• Extracted records:
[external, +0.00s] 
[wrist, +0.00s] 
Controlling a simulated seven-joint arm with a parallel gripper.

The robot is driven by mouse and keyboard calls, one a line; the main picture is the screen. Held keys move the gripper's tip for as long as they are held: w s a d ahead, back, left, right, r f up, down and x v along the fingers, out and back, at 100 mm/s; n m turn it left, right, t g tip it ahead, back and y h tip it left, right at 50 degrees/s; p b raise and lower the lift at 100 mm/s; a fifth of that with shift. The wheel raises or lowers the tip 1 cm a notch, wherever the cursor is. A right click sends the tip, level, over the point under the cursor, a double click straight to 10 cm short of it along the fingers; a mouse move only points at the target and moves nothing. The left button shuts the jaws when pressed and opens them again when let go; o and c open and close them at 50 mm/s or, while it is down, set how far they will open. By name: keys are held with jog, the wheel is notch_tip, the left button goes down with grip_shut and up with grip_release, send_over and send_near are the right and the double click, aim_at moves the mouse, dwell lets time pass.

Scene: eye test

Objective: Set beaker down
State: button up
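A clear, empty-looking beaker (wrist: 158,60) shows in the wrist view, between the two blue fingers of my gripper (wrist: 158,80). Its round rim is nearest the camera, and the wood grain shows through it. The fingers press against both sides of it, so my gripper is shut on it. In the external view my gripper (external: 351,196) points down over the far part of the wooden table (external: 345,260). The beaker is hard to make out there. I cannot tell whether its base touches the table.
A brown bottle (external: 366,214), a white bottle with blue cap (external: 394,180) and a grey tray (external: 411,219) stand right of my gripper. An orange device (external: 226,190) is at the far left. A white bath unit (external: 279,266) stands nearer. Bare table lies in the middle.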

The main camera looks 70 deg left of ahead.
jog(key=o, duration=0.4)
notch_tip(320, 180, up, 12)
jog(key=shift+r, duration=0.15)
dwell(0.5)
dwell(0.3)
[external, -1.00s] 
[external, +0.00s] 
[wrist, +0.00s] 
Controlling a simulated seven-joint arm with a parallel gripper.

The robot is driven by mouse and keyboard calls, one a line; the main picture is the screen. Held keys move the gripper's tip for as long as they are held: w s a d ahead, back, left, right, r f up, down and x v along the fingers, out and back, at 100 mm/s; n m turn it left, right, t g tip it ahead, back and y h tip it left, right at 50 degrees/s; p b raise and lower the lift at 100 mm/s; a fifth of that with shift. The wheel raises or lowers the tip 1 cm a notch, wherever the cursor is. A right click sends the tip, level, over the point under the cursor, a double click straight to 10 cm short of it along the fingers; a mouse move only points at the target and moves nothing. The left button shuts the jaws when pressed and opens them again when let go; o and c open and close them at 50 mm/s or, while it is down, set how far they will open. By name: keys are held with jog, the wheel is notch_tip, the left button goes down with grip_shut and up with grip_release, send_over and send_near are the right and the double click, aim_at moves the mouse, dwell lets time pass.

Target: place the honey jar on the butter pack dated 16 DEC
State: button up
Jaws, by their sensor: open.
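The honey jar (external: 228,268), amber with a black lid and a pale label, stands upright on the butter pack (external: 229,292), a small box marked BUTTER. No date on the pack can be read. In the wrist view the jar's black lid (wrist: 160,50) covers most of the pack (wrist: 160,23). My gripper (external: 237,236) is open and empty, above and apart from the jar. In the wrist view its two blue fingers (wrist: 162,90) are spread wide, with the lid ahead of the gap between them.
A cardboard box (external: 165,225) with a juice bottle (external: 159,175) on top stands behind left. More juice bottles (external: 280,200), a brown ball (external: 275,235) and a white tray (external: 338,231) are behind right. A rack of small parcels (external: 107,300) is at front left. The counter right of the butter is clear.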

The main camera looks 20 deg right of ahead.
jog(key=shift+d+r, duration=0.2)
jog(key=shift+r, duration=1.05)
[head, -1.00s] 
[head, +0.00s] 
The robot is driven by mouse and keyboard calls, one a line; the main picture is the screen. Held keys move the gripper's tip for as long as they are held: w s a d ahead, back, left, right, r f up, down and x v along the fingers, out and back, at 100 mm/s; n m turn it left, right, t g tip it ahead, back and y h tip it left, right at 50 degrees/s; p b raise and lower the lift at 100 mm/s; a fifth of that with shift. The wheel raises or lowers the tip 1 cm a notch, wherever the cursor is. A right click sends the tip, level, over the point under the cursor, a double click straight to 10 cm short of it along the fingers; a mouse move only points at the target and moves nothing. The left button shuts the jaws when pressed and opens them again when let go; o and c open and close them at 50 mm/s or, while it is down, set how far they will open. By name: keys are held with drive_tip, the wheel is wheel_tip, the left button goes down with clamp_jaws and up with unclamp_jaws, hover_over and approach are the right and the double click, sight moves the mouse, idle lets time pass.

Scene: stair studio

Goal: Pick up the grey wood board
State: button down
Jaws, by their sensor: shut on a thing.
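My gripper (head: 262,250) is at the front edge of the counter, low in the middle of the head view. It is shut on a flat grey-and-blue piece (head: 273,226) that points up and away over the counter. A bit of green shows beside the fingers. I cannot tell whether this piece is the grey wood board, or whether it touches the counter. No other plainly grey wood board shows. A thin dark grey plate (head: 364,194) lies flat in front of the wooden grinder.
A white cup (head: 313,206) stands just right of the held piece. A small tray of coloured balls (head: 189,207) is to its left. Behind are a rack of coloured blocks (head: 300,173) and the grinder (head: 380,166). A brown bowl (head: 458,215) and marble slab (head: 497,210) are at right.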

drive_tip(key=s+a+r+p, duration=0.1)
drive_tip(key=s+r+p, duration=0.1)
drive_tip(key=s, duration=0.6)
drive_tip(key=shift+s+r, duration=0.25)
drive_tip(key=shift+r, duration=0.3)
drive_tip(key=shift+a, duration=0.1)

• Exercise requirements: Return the material exactly as it stands.

• Final result:
[external, +0.00s] 
[wrist, +0.00s] 
Controlling a simulated seven-joint arm with a parallel gripper.

The robot is driven by mouse and keyboard calls, one a line; the main picture is the screen. Held keys move the gripper's tip for as long as they are held: w s a d ahead, back, left, right, r f up, down and x v along the fingers, out and back, at 100 mm/s; n m turn it left, right, t g tip it ahead, back and y h tip it left, right at 50 degrees/s; p b raise and lower the lift at 100 mm/s; a fifth of that with shift. The wheel raises or lowers the tip 1 cm a notch, wherever the cursor is. A right click sends the tip, level, over the point under the cursor, a double click straight to 10 cm short of it along the fingers; a mouse move only points at the target and moves nothing. The left button shuts the jaws when pressed and opens them again when let go; o and c open and close them at 50 mm/s or, while it is down, set how far they will open. By name: keys are held with jog, the wheel is notch_tip, the left button goes down with grip_shut and up with grip_release, send_over and send_near are the right and the double click, aim_at moves the mouse, dwell lets time pass.

Scene: eye test

Objective: Set beaker down
State: button up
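A clear, empty-looking beaker (wrist: 158,60) shows in the wrist view, between the two blue fingers of my gripper (wrist: 158,80). Its round rim is nearest the camera, and the wood grain shows through it. The fingers press against both sides of it, so my gripper is shut on it. In the external view my gripper (external: 351,196) points down over the far part of the wooden table (external: 345,260). The beaker is hard to make out there. I cannot tell whether its base touches the table.
A brown bottle (external: 366,214), a white bottle with blue cap (external: 394,180) and a grey tray (external: 411,219) stand right of my gripper. An orange device (external: 226,190) is at the far left. A white bath unit (external: 279,266) stands nearer. Bare table lies in the middle.

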The main camera looks 70 deg left of ahead.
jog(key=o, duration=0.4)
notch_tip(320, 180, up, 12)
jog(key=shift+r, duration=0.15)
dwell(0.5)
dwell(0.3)
[external, -1.00s] 
[external, +0.00s] 
[wrist, +0.00s] 
Controlling a simulated seven-joint arm with a parallel gripper.

The robot is driven by mouse and keyboard calls, one a line; the main picture is the screen. Held keys move the gripper's tip for as long as they are held: w s a d ahead, back, left, right, r f up, down and x v along the fingers, out and back, at 100 mm/s; n m turn it left, right, t g tip it ahead, back and y h tip it left, right at 50 degrees/s; p b raise and lower the lift at 100 mm/s; a fifth of that with shift. The wheel raises or lowers the tip 1 cm a notch, wherever the cursor is. A right click sends the tip, level, over the point under the cursor, a double click straight to 10 cm short of it along the fingers; a mouse move only points at the target and moves nothing. The left button shuts the jaws when pressed and opens them again when let go; o and c open and close them at 50 mm/s or, while it is down, set how far they will open. By name: keys are held with jog, the wheel is notch_tip, the left button goes down with grip_shut and up with grip_release, send_over and send_near are the right and the double click, aim_at moves the mouse, dwell lets time pass.

Target: place the honey jar on the butter pack dated 16 DEC
State: button up
Jaws, by their sensor: open.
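The honey jar (external: 228,268), amber with a black lid and a pale label, stands upright on the butter pack (external: 229,292), a small box marked BUTTER. No date on the pack can be read. In the wrist view the jar's black lid (wrist: 160,50) covers most of the pack (wrist: 160,23). My gripper (external: 237,236) is open and empty, above and apart from the jar. In the wrist view its two blue fingers (wrist: 162,90) are spread wide, with the lid ahead of the gap between them.
A cardboard box (external: 165,225) with a juice bottle (external: 159,175) on top stands behind left. More juice bottles (external: 280,200), a brown ball (external: 275,235) and a white tray (external: 338,231) are behind right. A rack of small parcels (external: 107,300) is at front left. The counter right of the butter is clear.

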The main camera looks 20 deg right of ahead.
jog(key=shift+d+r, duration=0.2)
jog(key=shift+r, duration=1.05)
[head, -1.00s] 
[head, +0.00s] 
The robot is driven by mouse and keyboard calls, one a line; the main picture is the screen. Held keys move the gripper's tip for as long as they are held: w s a d ahead, back, left, right, r f up, down and x v along the fingers, out and back, at 100 mm/s; n m turn it left, right, t g tip it ahead, back and y h tip it left, right at 50 degrees/s; p b raise and lower the lift at 100 mm/s; a fifth of that with shift. The wheel raises or lowers the tip 1 cm a notch, wherever the cursor is. A right click sends the tip, level, over the point under the cursor, a double click straight to 10 cm short of it along the fingers; a mouse move only points at the target and moves nothing. The left button shuts the jaws when pressed and opens them again when let go; o and c open and close them at 50 mm/s or, while it is down, set how far they will open. By name: keys are held with drive_tip, the wheel is wheel_tip, the left button goes down with clamp_jaws and up with unclamp_jaws, hover_over and approach are the right and the double click, sight moves the mouse, idle lets time pass.

Scene: stair studio

Goal: Pick up the grey wood board
State: button down
Jaws, by their sensor: shut on a thing.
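My gripper (head: 262,250) is at the front edge of the counter, low in the middle of the head view. It is shut on a flat grey-and-blue piece (head: 273,226) that points up and away over the counter. A bit of green shows beside the fingers. I cannot tell whether this piece is the grey wood board, or whether it touches the counter. No other plainly grey wood board shows. A thin dark grey plate (head: 364,194) lies flat in front of the wooden grinder.
A white cup (head: 313,206) stands just right of the held piece. A small tray of coloured balls (head: 189,207) is to its left. Behind are a rack of coloured blocks (head: 300,173) and the grinder (head: 380,166). A brown bowl (head: 458,215) and marble slab (head: 497,210) are at right.

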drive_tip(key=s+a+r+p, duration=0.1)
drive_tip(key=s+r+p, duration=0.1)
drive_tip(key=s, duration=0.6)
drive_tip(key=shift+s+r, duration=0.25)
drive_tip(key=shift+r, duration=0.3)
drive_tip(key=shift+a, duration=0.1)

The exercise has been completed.